When my mother was twenty-one and married my father, who’d wooed her (or tricked, as she describes it, by pretending to be an architect when he turned out to lack a single artistic bone in his slender body)—my mother, who was one of the most beautiful women in Pingtung, took her stacks of carefully kept journals and incinerated them all.
Her reason for burning her journals was twofold. First, she was beginning a new life as a married woman who was moving to America. Second, and I believe this to be the true reason: she did not want her new husband to know her youthful secrets. But I often think of those piles of books in a bonfire as the cremation of my mother’s younger self, with the pages held in high, licking flames crinkling as they turned her secrets to ash. I know she now regrets it. But burning all of your journals isn’t something you can take back.
She did start afresh in more than one way in America. Upon arriving in Michigan, my mother kept new journals about her American life. She explained them to me as mostly exercise workbooks; she was practicing her English. But the poignancy of that writing does not elude me.
Here, for example, is her journal of December 1983, the year that I was born. She writes (with errors intact):
Today is September 11. I have been here exactly for a year. Although it’s only one year in a part of my life but it’s give me a happy time. Remember last year this date in the Tao Yun airport. When I entered the boarding gate and turned my head trying to looking for my parents who disappeared in the crowd. Finally my eyes were full of tears. Because it’s was going to a long time I can’t see my family. How strange a place I was going to.
A years has past with the [tear/fear]. I am geting to like this country, and people. I can say, “Fine,” to the resident who told me, “How are you doing today?” It has never happen to be before I came here. I don’t fear stranger any more.
When Trump was president, and C and I felt fear about what it would mean for us to stay in the country, we would talk about immigration. It was C, whose family has lived for generations in New Orleans, who was the most invested in the idea of leaving. One of his childhood friends had married a Black woman and was afraid that their family, which included their biracial child, was faring poorly in the U.S., and so they went to Canada, as so many Americans had imagined doing. But I couldn’t fathom doing what my parents had done, and what so many of my friends’ parents had done. Your parents made themselves foreigners for you, a friend once wrote to herself, and those words have haunted me since. My parents made themselves foreigners for me, and I couldn’t imagine myself being as brave. C has never not been American. The idea, for him, of immigrating to another country is something to imagine. For me, it’s in the handwritten words of my mother in a lined notebook as she practices her English. How strange a place I was going to.
Over the past few years, C and I have attempted to declutter our home. Much of what I end up sifting through are notebooks and journals; though not all of them are crammed from cover to cover, I still have hundreds of hand-filled books that someone, someday, will have to deal with. I have a note in my Drafts app, copy-and-pasted from a friend:
Hey, Es. Order one of those fireproof safes for your journals now (make it a waterproof one b/c it is the water post-fire that will kill them) and then give someone the second key and assign them to burn your journals without reading in case of your death. Journo friend I know has done something similar with safe and has assigned someone this duty, even tho certain of their materials are going to a college library, etc. The journals are to be destroyed by a trusted friend (not partner b/c maybe it's too much?).
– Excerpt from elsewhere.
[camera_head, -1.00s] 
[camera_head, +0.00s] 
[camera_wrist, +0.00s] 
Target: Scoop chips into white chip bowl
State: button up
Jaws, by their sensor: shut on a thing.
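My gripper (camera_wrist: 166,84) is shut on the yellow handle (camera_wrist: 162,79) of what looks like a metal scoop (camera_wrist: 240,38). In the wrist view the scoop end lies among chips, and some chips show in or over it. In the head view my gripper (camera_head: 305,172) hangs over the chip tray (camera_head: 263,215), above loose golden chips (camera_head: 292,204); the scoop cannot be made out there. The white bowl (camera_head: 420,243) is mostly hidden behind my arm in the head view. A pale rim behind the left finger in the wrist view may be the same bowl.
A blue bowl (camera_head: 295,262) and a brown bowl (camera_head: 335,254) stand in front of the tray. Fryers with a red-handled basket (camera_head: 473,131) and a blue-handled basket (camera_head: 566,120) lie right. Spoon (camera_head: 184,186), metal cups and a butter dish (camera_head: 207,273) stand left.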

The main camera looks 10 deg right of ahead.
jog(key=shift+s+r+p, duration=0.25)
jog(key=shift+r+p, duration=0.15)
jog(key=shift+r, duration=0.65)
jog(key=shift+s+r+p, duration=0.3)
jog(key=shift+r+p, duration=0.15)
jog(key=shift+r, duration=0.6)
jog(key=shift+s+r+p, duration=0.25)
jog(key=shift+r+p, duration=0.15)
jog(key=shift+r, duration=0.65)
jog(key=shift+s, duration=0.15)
Even with these exacting instructions, I haven’t taken the steps. How many fireproof safes would I need, exactly? If I somehow end up with a significant literary legacy, which journals would be important, and which would be junk? Who decides? I love reading Sontag’s lists, which are often nonsensical but reflect the cadence of her brilliant mind. One of the most comforting books that I turn to, habitually, is Plath’s unabridged journals, which include a lot of complaining—about her head colds and her fights with Ted, about her contemporaries who have won this prize and that prize, about being broke and a poetess in mid-century America.
Only recently have what are considered Plath’s “full letters” been published in thick volumes, and these letters give a very different view of the infamous Hughes-Plath marriage. The New Yorker says of the letters: “….They are among the most revealing pieces of prose that Plath ever wrote, in any genre. In them, she alleges that Hughes ‘beat me up physically’ a couple of days before a miscarriage, ‘seems to want to kill me,’ and ‘told me openly he wished me dead.’ In a foreword to this volume, Frieda, who was not yet three when Plath killed herself, maintains, ‘My father was not the wife-beater that some would wish to imagine he was.’”
The truth is somewhere, perhaps, between the lines. Burned, buried, lost, published: the art lives in whatever slips through. Whatever isn’t erased.